Pour la période sous revue, le montant total des redevances reconstituées par l’équipe de vérification s’élève 749 125 000 FCFA alors que celui recouvré et reversé par les Régisseurs est de 524 519 425 FCFA, soit un écart non recouvré de 224 605 575 FCFA.
Les juridictions compétentes saisies
Les faits ainsi constatés et transmis au président de la Section des comptes de la Cour Suprême et au Procureur de la République près le Tribunal de grande instance de la commune III du district de Bamako, chargé du Pôle économique et financier sont relatifs à la simulation de concurrence portant sur le Contrat de marché public n°3519/CPMP/MTI-2020 relatif à la fourniture de produits alimentaires ; au paiement indu d’arriérés d’impôts pour la somme de 30 000 000 FCFA à l’ordre du Cabinet fiscal MSK ; à la non-déclaration par l’Agent comptable, des redevances de sécurité routière relatives au contrôle technique des véhicules, pour un montant de 229 646 700 FCFA ; au non-recouvrement des redevances de sécurité routière par les Régisseurs des recettes des Directions Régionales des Transports de Ségou et Koulikoro pour un montant de 224 605 575 FCFA.
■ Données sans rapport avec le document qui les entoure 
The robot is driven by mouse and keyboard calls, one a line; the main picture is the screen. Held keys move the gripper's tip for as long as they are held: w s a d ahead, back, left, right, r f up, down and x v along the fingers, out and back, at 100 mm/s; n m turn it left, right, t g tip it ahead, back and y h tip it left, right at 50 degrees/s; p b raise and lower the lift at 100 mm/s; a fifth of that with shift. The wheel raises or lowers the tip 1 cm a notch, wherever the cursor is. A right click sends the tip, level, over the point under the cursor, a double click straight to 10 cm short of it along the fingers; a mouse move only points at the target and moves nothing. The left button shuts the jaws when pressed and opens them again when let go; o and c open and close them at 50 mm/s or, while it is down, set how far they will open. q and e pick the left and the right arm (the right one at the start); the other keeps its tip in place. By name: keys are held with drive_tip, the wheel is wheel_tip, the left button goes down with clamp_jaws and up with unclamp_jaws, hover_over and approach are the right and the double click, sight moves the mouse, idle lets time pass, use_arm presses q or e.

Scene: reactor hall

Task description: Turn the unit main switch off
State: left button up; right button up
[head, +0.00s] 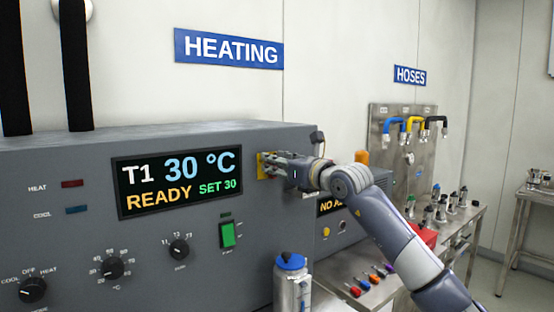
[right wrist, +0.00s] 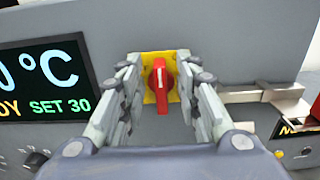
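The unit main switch is a red knob (right wrist: 160,85) on a yellow plate (right wrist: 148,97), on the front of the grey heating unit (head: 60,160). In the right wrist view its handle stands upright, with a pale mark near its top. In the head view only part of the yellow plate (head: 262,160) shows; my gripper hides the knob. My right gripper (right wrist: 160,75) faces the switch with its fingers apart, one on each side of the knob. I see a gap between knob and fingers. It also shows in the head view (head: 273,168). My left gripper is not in view.
The unit's display (head: 180,180) reads T1 30 °C, READY, SET 30. A green switch (head: 228,235) and black dials are below it. A blue-capped bottle (head: 292,285) stands in front. A bench with small fittings (head: 370,280) and a hose rack (head: 400,150) lie right.

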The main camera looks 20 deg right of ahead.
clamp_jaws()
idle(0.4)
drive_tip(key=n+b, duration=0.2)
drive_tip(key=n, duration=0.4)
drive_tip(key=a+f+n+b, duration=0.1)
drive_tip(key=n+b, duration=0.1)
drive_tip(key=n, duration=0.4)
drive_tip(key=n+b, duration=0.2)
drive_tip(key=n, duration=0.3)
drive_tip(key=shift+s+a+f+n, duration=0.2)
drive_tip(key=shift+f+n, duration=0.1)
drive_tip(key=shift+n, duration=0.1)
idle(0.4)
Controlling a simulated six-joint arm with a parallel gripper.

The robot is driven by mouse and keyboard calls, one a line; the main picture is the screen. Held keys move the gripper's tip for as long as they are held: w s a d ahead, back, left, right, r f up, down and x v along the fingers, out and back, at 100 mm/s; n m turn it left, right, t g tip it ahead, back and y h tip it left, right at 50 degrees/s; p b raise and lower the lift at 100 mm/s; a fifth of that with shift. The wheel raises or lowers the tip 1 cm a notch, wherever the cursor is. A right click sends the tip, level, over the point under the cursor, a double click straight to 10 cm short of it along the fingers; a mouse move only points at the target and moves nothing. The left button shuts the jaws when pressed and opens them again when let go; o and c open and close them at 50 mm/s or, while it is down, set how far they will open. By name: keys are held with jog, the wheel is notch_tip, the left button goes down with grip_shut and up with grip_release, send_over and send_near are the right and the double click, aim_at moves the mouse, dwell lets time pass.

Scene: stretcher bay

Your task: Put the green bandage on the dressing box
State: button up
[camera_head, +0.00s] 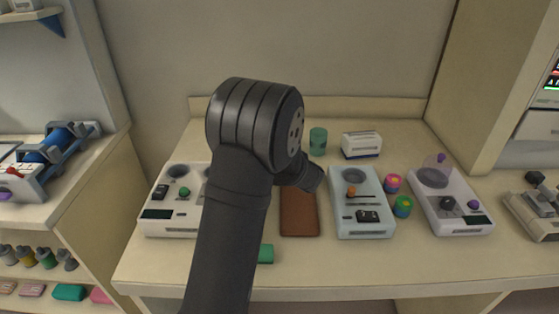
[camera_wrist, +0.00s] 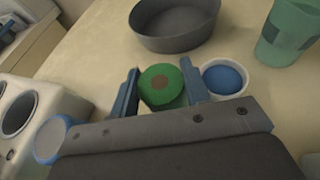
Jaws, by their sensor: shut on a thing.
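In the head view my arm hides the gripper and this roll. A small white box (camera_head: 361,145) with a dark blue band stands at the back of the bench, right of the green cup; it looks like the dressing box, but I cannot read a label. That box is not visible in the wrist view.
A grey bowl (camera_wrist: 176,24), a green cup (camera_wrist: 288,32) and a blue-topped tub (camera_wrist: 225,77) are close by. White devices (camera_head: 361,215) stand along the bench, with a brown pad (camera_head: 299,213) between. Coloured rolls (camera_head: 403,206) stand at right. A green item (camera_head: 265,254) lies near the front edge.

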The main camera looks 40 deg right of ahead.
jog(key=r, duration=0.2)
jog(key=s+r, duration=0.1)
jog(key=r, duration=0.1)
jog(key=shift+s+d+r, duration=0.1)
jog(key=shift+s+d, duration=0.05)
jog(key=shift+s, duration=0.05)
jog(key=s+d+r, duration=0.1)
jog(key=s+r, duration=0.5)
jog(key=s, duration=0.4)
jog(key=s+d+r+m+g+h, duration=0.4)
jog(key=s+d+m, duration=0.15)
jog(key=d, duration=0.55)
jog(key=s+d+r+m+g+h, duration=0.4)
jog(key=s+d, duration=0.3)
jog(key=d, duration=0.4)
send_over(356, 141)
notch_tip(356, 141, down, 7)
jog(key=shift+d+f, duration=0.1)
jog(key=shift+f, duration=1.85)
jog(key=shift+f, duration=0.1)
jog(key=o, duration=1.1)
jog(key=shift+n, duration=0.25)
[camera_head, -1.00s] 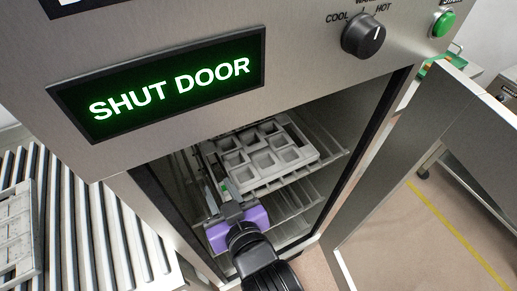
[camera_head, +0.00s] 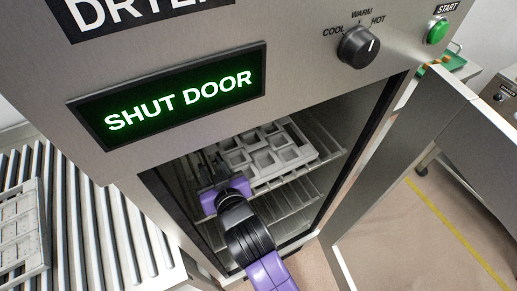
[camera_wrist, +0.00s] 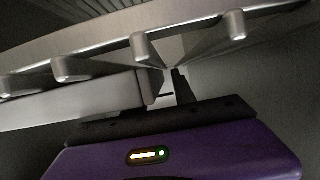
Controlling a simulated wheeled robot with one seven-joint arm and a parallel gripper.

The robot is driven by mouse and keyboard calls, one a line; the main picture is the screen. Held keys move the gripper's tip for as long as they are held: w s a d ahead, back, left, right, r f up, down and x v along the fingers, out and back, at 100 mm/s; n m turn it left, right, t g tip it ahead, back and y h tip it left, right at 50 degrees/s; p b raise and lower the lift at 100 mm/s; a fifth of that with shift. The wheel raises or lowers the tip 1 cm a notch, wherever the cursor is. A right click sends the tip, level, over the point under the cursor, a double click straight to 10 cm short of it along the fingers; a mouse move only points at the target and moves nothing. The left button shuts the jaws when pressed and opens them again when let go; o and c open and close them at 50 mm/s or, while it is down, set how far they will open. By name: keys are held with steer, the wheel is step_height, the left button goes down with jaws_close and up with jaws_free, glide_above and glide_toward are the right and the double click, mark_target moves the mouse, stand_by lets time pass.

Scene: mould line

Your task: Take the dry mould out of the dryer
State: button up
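The mould (camera_head: 262,152), a pale grey tray with several square cavities, lies on a wire rack inside the open dryer (camera_head: 150,165). Its left part is partly hidden by my gripper (camera_head: 208,170), which reaches into the chamber at the mould's near left side.
The dryer door (camera_head: 405,150) stands open at the right. The lit display (camera_head: 180,95) reads SHUT DOOR. A dial (camera_head: 360,46) and green START button (camera_head: 437,30) are above. A roller conveyor (camera_head: 100,225) at the left bears another tray (camera_head: 35,235). Lower wire racks look empty.

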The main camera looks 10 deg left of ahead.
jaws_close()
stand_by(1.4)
En conclusion, la vérification financière de l’Agence nationale de la Sécurité Routière a été initiée par le Vérificateur Général à la suite d’une saisine provenant d’un citoyen. Elle a porté sur les opérations de recettes et de dépenses exécutées par l’ANASER au titre des exercices budgétaires 2019, 2020, 2021 et 2022 (31 août).
Elle a également porté sur les problématiques liées à la gouvernance de l’établissement, plus précisément sur l’organisation et le fonctionnement des organes d’administration et de gestion de l’établissement dans tous leurs aspects significatifs. A la lumière des travaux de vérification menés par la mission, des dysfonctionnements importants du contrôle interne ont été mis en exergue à savoir : la tenue irrégulière des sessions du Conseil d’administration ; le non-respect des procédures de passation des marchés publics ; la non-désignation du Commissaire aux comptes ; – la non-production des états financiers de synthèses ; des recrutements de personnel non autorisés par le Ministre chargé des attributions de la tutelle, etc.